◆ What this task involves
Scan the lines below for the string "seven" and copy every one that has it.

◆ Information supplied
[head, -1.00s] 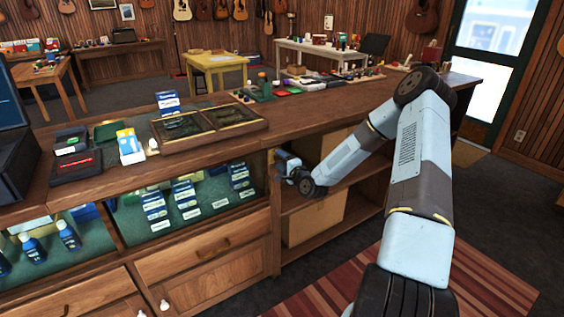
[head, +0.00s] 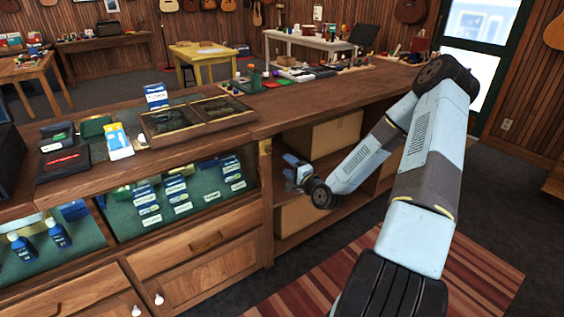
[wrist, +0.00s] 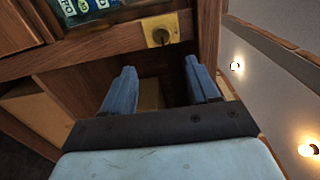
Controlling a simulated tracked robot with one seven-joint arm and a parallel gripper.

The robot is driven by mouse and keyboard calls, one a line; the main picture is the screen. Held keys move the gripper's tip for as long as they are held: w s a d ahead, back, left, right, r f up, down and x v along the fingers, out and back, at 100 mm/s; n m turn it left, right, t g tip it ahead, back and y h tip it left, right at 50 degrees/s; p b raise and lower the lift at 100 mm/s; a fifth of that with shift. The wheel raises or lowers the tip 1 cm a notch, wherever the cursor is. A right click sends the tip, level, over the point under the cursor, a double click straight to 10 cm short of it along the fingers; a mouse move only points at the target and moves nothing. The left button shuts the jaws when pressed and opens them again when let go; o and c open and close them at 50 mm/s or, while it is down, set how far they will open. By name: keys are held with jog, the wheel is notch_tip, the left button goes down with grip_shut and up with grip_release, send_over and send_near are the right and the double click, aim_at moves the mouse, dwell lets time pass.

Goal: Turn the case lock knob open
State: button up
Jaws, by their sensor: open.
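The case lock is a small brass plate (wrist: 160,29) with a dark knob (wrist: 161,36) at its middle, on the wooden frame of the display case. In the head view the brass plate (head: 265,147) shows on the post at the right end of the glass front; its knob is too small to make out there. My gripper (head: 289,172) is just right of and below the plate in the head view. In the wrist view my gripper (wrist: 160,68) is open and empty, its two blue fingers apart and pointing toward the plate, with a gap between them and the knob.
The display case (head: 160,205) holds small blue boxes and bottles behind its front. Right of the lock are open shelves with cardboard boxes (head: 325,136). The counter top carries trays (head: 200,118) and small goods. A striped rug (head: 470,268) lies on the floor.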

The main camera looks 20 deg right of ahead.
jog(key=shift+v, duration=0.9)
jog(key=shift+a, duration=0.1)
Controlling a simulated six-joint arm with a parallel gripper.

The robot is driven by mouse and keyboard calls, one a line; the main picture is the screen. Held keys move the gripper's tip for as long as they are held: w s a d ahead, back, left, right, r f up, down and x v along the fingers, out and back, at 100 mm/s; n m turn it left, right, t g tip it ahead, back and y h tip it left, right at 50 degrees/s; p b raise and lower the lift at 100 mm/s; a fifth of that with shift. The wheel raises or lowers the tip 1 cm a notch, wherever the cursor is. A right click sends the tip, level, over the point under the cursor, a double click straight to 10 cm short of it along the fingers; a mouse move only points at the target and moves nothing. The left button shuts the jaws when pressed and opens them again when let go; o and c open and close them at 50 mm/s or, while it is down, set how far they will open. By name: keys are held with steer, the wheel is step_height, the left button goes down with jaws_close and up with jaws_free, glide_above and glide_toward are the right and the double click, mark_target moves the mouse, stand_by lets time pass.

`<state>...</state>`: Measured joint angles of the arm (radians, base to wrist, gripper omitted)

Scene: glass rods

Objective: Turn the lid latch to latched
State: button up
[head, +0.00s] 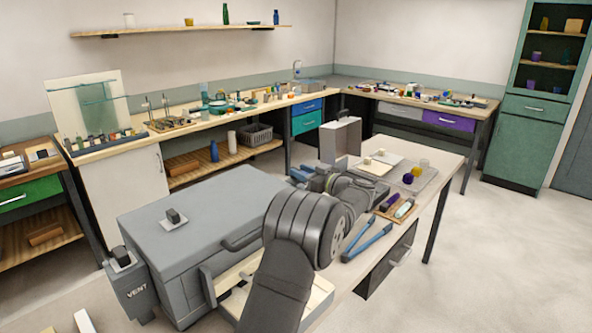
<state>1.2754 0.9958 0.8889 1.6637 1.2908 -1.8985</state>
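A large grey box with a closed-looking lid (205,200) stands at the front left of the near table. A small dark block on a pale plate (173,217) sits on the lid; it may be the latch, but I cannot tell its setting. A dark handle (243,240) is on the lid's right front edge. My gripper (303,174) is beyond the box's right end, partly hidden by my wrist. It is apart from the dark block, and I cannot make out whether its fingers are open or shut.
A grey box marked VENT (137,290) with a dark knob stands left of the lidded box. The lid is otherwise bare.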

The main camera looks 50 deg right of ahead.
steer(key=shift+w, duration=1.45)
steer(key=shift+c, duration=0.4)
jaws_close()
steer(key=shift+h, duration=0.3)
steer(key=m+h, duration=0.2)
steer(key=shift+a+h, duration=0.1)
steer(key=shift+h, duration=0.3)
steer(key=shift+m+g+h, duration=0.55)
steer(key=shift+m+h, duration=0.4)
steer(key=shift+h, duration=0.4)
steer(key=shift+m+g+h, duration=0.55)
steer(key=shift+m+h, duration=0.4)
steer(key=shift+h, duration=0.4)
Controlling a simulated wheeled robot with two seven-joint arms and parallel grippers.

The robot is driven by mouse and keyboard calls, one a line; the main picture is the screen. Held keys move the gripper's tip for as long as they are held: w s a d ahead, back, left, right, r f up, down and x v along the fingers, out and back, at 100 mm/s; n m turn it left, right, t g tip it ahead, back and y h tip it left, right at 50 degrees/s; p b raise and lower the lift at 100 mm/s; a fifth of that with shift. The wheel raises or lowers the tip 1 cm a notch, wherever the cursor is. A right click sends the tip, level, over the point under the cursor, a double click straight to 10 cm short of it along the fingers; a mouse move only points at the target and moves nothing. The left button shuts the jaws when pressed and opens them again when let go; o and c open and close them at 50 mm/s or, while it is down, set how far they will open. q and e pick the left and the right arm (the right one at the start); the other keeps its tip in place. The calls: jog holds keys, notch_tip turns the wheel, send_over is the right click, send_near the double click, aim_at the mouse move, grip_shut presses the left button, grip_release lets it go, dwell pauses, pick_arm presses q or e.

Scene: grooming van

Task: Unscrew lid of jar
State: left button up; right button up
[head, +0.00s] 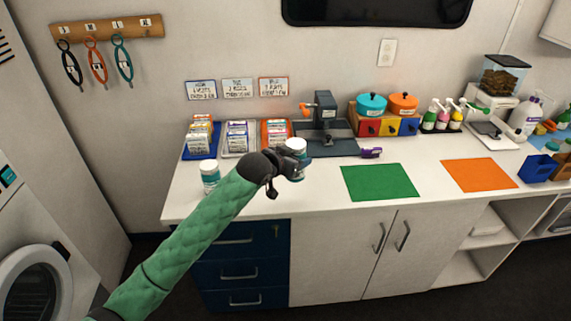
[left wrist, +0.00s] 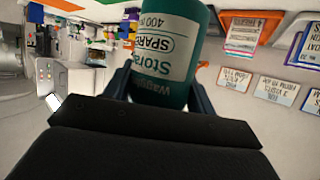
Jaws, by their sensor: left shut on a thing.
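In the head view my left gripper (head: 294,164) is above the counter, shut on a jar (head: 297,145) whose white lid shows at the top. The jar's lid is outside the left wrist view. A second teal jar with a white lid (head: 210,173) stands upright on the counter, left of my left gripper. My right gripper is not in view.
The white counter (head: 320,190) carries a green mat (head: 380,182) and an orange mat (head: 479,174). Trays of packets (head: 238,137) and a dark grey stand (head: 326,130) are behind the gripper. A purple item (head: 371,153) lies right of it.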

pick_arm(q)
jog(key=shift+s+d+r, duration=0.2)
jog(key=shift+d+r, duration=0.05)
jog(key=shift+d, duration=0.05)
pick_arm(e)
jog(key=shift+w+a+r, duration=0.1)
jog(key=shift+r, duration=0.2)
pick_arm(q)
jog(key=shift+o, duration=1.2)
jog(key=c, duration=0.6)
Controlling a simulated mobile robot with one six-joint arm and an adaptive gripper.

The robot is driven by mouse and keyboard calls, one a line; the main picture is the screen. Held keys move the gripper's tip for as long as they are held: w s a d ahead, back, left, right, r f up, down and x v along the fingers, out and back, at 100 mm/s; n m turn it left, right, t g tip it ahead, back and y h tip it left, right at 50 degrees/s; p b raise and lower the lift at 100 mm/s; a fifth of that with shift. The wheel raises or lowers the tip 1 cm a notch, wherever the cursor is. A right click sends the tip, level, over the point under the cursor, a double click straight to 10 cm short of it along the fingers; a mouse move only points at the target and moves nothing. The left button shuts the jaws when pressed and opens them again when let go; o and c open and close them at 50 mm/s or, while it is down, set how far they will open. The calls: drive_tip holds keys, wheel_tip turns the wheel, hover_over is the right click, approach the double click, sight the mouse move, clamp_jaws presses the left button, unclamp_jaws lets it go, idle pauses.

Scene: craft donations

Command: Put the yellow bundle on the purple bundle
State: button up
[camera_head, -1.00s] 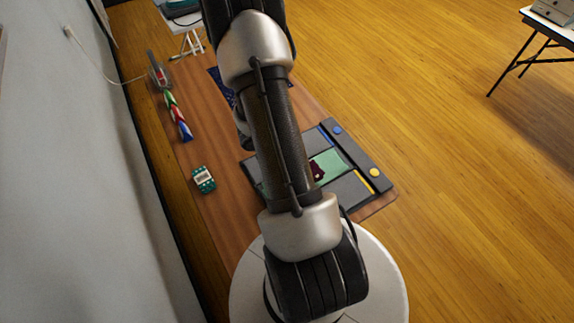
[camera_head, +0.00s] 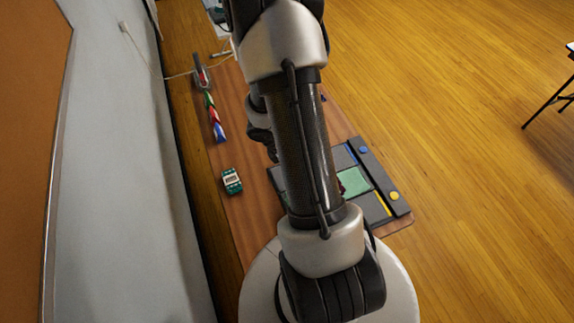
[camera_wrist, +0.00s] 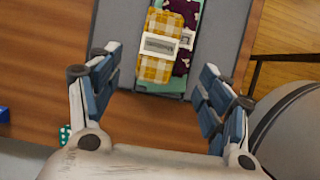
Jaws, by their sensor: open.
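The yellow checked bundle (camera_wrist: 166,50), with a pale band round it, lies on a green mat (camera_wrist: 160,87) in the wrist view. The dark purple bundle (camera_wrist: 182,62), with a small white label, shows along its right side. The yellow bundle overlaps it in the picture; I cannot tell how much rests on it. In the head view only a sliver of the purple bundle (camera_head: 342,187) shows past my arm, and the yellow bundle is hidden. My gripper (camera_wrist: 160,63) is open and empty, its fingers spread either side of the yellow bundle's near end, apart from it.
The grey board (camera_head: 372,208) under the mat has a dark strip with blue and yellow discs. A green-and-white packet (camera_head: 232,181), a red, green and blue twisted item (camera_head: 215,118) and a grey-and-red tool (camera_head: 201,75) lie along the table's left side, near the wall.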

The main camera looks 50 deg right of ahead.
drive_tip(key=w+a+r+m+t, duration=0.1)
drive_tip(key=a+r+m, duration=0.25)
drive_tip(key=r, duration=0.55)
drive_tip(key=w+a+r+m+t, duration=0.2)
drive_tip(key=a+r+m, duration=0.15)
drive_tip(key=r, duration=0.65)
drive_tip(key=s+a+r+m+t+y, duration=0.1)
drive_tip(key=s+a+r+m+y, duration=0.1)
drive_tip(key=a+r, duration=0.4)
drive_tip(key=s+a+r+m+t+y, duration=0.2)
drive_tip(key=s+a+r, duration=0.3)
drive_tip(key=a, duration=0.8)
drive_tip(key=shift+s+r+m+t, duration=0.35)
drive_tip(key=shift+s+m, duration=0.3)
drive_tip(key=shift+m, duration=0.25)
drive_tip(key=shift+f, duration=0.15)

* * *

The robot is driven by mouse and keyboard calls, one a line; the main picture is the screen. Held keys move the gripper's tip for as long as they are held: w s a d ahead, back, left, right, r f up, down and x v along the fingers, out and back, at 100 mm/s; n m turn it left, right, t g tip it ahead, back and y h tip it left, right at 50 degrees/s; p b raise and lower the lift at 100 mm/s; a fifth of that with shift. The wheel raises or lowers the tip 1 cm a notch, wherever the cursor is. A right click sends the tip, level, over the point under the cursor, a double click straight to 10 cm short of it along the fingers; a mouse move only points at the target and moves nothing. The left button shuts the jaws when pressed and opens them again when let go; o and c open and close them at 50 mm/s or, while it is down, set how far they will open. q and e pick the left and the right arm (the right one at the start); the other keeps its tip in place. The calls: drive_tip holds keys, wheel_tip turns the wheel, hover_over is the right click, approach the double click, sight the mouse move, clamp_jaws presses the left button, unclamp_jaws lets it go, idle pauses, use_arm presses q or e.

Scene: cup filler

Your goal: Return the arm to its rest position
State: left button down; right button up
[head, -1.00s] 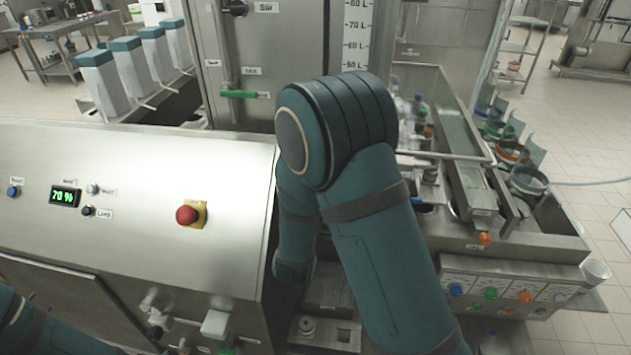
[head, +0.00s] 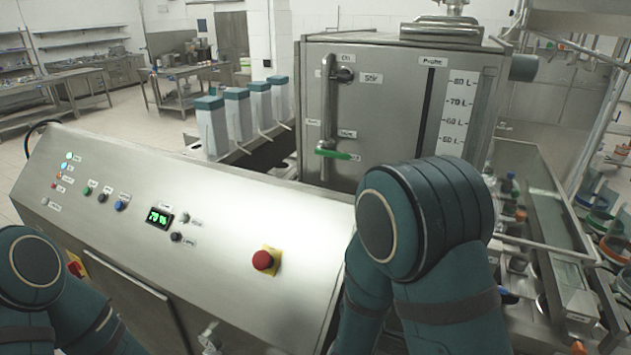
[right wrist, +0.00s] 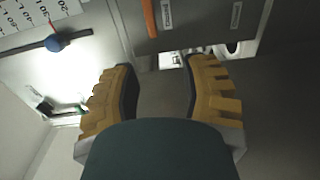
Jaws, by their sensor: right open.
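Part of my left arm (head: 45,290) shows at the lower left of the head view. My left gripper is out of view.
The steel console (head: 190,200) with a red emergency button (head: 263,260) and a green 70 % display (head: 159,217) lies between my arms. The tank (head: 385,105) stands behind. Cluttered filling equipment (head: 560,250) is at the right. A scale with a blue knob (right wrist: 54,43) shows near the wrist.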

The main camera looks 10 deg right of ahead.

◆ Full output
Controlling a simulated tracked robot with one seven-joint arm and a parallel gripper.
Controlling a simulated wheeled robot with two seven-joint arms and parallel grippers.

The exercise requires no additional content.